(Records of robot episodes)
—————

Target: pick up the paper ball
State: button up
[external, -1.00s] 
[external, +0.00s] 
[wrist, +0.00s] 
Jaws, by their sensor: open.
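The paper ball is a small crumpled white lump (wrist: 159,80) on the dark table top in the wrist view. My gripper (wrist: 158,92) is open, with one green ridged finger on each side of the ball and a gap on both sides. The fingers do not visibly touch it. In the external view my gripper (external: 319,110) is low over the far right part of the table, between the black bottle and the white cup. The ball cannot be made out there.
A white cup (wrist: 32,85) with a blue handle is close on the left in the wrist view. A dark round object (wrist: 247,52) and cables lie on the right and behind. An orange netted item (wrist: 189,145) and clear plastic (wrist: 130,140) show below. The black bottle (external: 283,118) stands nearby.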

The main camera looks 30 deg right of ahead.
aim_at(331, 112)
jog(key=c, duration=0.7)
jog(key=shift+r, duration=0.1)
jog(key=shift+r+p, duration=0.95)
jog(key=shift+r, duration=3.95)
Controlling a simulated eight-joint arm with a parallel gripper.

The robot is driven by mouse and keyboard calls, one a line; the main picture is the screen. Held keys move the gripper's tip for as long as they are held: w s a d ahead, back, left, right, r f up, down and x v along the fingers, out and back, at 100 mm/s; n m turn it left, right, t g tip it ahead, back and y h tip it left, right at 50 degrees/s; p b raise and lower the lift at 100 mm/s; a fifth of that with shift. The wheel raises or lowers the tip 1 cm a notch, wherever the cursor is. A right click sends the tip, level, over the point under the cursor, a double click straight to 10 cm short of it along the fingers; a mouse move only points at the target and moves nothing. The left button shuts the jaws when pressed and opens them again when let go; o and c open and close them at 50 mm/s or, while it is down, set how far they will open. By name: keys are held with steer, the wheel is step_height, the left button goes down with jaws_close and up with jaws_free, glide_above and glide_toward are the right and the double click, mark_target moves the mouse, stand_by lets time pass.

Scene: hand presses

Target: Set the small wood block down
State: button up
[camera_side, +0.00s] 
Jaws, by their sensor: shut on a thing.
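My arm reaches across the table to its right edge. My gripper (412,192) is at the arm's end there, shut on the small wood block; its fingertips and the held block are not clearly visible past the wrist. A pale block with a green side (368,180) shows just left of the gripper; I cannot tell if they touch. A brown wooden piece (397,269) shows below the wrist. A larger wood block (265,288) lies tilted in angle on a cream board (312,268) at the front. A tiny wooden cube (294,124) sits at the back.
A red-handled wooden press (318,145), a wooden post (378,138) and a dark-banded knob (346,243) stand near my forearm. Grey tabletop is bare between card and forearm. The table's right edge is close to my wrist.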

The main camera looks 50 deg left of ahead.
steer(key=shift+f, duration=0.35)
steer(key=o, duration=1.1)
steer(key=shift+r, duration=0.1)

—————

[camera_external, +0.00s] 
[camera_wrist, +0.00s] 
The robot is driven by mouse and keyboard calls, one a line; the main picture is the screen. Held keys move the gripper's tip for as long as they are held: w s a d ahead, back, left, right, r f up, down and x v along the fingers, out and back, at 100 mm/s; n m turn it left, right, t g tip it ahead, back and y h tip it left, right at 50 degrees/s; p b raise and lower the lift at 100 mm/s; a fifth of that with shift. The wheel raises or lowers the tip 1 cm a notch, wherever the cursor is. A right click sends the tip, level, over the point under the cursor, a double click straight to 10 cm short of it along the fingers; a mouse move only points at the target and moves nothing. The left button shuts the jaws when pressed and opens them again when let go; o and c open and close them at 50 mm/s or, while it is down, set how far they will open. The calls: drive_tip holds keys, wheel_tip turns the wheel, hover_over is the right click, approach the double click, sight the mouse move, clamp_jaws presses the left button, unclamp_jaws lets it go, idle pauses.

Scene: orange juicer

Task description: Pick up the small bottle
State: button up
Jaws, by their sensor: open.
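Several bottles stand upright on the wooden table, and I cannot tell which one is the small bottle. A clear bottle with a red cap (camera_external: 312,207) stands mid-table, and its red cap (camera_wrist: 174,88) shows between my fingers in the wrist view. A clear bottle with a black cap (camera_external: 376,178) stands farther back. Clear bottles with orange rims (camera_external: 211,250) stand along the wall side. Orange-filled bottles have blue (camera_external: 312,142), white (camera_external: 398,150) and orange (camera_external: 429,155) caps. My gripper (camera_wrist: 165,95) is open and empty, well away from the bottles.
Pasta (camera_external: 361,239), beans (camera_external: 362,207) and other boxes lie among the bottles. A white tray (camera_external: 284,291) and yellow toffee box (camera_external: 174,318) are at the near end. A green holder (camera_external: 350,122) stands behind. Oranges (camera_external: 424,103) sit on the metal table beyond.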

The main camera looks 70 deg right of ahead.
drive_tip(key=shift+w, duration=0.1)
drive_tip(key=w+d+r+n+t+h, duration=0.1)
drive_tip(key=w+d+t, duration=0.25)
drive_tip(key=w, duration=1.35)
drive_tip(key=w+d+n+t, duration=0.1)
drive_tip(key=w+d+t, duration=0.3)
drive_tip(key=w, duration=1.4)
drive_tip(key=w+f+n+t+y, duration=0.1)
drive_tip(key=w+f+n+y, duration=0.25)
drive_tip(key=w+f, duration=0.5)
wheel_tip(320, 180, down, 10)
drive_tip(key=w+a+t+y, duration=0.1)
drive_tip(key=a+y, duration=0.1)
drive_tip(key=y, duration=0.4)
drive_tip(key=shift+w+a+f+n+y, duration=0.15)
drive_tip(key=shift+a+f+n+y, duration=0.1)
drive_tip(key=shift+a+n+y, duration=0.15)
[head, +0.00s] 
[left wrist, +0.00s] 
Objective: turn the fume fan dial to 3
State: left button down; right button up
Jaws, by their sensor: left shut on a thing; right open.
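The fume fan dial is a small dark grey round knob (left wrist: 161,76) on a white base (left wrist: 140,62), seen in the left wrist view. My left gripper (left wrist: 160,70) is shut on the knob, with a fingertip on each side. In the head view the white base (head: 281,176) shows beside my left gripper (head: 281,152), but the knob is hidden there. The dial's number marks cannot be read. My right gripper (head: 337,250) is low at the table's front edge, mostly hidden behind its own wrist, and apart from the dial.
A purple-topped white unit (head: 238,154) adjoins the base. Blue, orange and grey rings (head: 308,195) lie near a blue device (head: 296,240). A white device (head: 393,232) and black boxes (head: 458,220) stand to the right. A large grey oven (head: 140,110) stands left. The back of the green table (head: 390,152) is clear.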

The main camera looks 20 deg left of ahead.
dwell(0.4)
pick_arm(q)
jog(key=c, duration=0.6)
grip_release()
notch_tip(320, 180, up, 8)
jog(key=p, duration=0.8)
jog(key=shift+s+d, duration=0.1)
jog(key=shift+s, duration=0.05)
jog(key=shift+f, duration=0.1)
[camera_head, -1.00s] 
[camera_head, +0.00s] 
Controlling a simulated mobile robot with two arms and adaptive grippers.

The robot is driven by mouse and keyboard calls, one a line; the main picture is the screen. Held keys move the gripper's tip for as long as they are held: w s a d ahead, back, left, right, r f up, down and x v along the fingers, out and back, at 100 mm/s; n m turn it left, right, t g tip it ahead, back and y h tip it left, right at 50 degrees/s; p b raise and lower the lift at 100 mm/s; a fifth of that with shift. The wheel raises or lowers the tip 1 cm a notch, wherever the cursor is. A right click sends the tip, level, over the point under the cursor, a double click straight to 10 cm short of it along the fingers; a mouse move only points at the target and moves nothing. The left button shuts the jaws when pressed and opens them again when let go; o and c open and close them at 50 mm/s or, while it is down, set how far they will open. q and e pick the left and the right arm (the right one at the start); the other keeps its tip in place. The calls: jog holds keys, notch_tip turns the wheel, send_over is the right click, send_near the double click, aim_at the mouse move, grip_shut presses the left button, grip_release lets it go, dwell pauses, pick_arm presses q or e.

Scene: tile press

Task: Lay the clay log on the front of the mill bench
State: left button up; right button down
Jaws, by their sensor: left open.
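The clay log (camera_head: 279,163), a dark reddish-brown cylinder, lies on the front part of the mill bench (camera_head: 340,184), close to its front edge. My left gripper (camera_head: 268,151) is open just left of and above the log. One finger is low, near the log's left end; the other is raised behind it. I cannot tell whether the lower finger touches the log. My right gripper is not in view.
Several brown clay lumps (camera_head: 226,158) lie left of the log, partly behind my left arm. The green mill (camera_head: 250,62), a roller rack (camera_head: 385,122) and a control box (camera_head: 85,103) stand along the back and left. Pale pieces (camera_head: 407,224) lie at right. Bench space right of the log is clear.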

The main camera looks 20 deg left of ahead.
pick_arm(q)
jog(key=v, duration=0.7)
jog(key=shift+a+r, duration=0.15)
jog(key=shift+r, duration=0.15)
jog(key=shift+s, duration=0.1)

—————

Extract from the records above the lines from the one containing "Jaws, by their sensor: left shut" to the one containing "Controlling a simulated mobile", both lines included, exactly as they appear and with nothing else.

▶ [Written response]:
Jaws, by their sensor: left shut on a thing; right open.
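The fume fan dial is a small dark grey round knob (left wrist: 161,76) on a white base (left wrist: 140,62), seen in the left wrist view. My left gripper (left wrist: 160,70) is shut on the knob, with a fingertip on each side. In the head view the white base (head: 281,176) shows beside my left gripper (head: 281,152), but the knob is hidden there. The dial's number marks cannot be read. My right gripper (head: 337,250) is low at the table's front edge, mostly hidden behind its own wrist, and apart from the dial.
A purple-topped white unit (head: 238,154) adjoins the base. Blue, orange and grey rings (head: 308,195) lie near a blue device (head: 296,240). A white device (head: 393,232) and black boxes (head: 458,220) stand to the right. A large grey oven (head: 140,110) stands left. The back of the green table (head: 390,152) is clear.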

The main camera looks 20 deg left of ahead.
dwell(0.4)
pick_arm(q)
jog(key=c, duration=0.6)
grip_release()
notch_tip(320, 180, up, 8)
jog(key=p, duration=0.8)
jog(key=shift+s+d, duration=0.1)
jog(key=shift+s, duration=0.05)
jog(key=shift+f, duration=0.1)
[camera_head, -1.00s] 
[camera_head, +0.00s] 
Controlling a simulated mobile robot with two arms and adaptive grippers.

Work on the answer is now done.